Will Young had huge success with his Pop Idol winner’s single Evergreen/Anything Is Possible, which has sold 1.8 million copies to become one of the best selling singles of the 21st century and was followed by two Number 1s, but by 2003, it was time to move on to his second album.

No more would he have the cosy protection of his Idol win – this time he was on his own. Will never was one to follow the rules – he famously disagreed with arch judge Simon Cowell calling him “average” live on TV – and he was determined to show people he had what many critics said a reality TV star would never have: longevity.

Leave Right Now, the lead single from his second album Friday's Child, debuted at the top of the Official Singles Chart this week in 2003 and stayed there for two weeks. While it didn’t manage to scale the heights of Evergreen’s success, it's still his second biggest seller, with 638,000 copies sold (728,000 including streaming equivalent sales).

The song and its video – where Will runs into an old flame at what looked like the dullest gallery opening ever and was half heart-breaking, half unbelievably embarrassing – did their job in establishing Will as more than just a pop puppet who won a talent contest. Will was now a bona fide popstar.

Leave Right Now would be Will’s fourth and final Number 1 – for now, anyway – after previous chart-toppers Evergreen/Anything Is Possible, Light My Fire and The Long And Winding Road, a cover of the Beatles' classic featuring Gareth Gates. Eight more Top 40 hits have followed, including six Top 10s. See where all of Will Young's singles and albums have reached on the Official Chart.

Elsewhere in the Official Singles Chart this week in 2003, Shane Richie landed at at Number 2, just missing out on pole position with his cover of the Wham! classic I’m Your Man, released in aid of Children In Need.

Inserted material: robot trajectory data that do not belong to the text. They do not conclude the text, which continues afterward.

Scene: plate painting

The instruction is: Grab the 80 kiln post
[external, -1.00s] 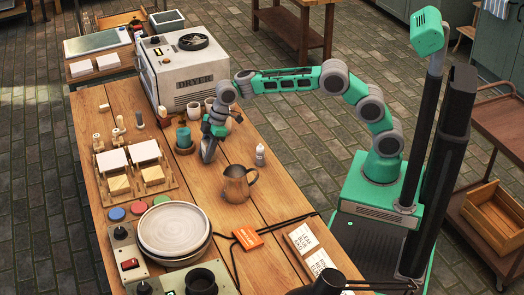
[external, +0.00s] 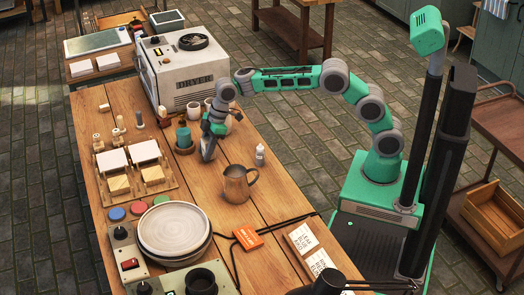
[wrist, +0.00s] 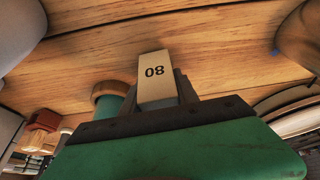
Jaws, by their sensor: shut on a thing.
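The 80 kiln post (wrist: 156,82) is a pale, tan block in the wrist view, its number reading upside down. It stands between the dark fingers of my gripper (wrist: 160,95), which are shut on it. In the external view my gripper (external: 207,152) points down at the wooden table, right of the teal container and in front of the dryer. The post cannot be made out in the external view; whether it touches the table is unclear.
The dryer (external: 186,70) stands behind. A teal container (external: 184,138) is close on the left, and a copper pitcher (external: 236,184) and a white bottle (external: 260,154) on the right. Small posts (external: 121,122) stand at the table's left. Bare wood (external: 195,185) lies in front.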

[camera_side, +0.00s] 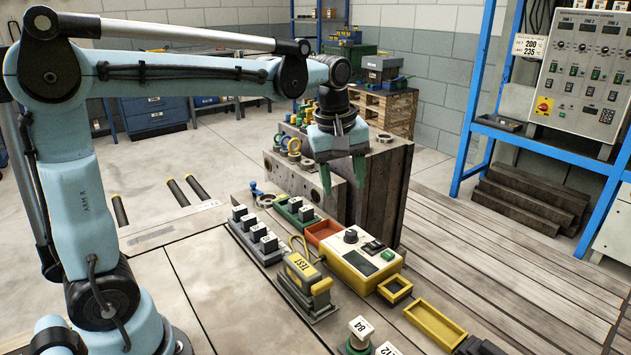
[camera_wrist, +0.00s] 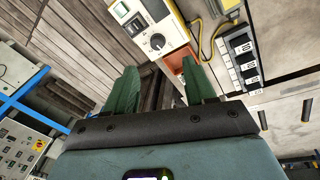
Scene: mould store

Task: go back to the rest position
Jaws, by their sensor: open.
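My gripper (camera_side: 342,175) is in the air in front of a tall grey steel mould block (camera_side: 375,192), with its green fingers pointing down and spread apart. Nothing is between the fingers. In the wrist view the two green fingers of my gripper (camera_wrist: 160,85) are apart and empty, with the orange-red tray (camera_wrist: 182,60) and the cream test box (camera_wrist: 155,32) beyond them. No object in view is touched by the fingers as far as I can tell.
The bench holds a cream test box (camera_side: 358,262), a yellow-and-grey tester (camera_side: 306,278), a grey rack (camera_side: 254,243) of dark blocks, and yellow trays (camera_side: 434,322). A blue frame (camera_side: 480,95) and control panel (camera_side: 585,70) stand at right. Open air lies above the bench.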

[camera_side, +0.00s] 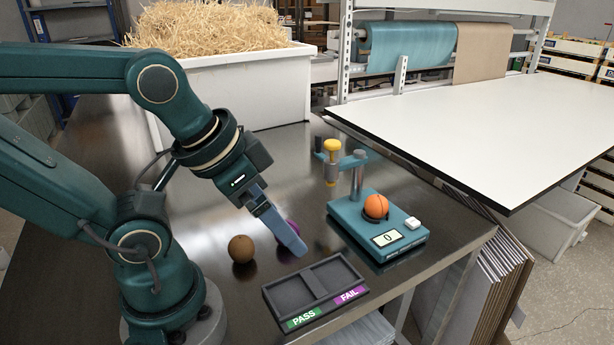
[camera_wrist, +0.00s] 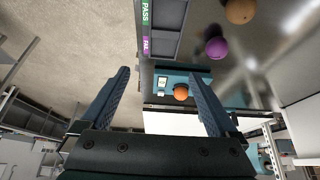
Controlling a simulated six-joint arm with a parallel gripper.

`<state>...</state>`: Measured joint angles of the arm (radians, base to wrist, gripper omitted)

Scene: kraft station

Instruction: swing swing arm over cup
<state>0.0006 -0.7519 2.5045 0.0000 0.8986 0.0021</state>
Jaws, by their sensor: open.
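The teal tester (camera_side: 350,228) stands on the steel table, with a display reading 0. An orange ball (camera_side: 376,206) sits in its dark cup; the ball also shows between my fingers in the wrist view (camera_wrist: 181,92). The swing arm (camera_side: 345,160) is teal, mounted on a grey post (camera_side: 358,175) behind the cup. It points to the left, off to the side of the cup, and carries a yellow-knobbed plunger (camera_side: 331,160). My gripper (camera_side: 297,248) is open and empty, pointing down to the left of the tester, apart from the swing arm. The swing arm is not clear in the wrist view.
A dark two-part tray (camera_side: 315,283) marked PASS and FAIL lies in front of the tester. A brown ball (camera_side: 241,249) and a purple ball (camera_side: 288,229) lie on the table; my finger partly hides the purple one. A white straw-filled bin (camera_side: 240,90) stands behind.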

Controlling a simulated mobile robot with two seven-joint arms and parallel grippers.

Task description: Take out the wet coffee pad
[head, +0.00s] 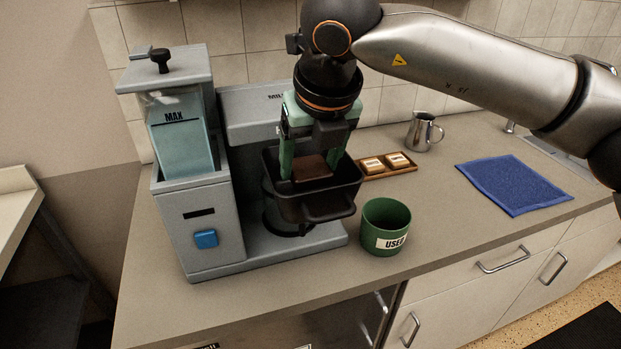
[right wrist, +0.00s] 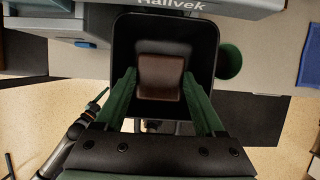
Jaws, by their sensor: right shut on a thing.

Close behind was another cover of a legendary song: Irish key-change enthusiasts Westlife slipped from Number 1 to third place with their rendition of the Barry Manilow standard Mandy. Bazza’s version – itself a cover – had missed the Top 10 back in 1974, but Westlife went all the way.

At Number 4, another cover! Girls Aloud slipped two places with Jump, their fourth Top 3 hit at the time and it featured on the Love Actually soundtrack.

Rounding off the Top 5 was legend Michael Jackson with One More Chance, recorded with R Kelly for Jackson’s Number Ones collection. It was the star's 37th Top 10 hit as a solo artist, and the last original single to be released by him before his death in 2009.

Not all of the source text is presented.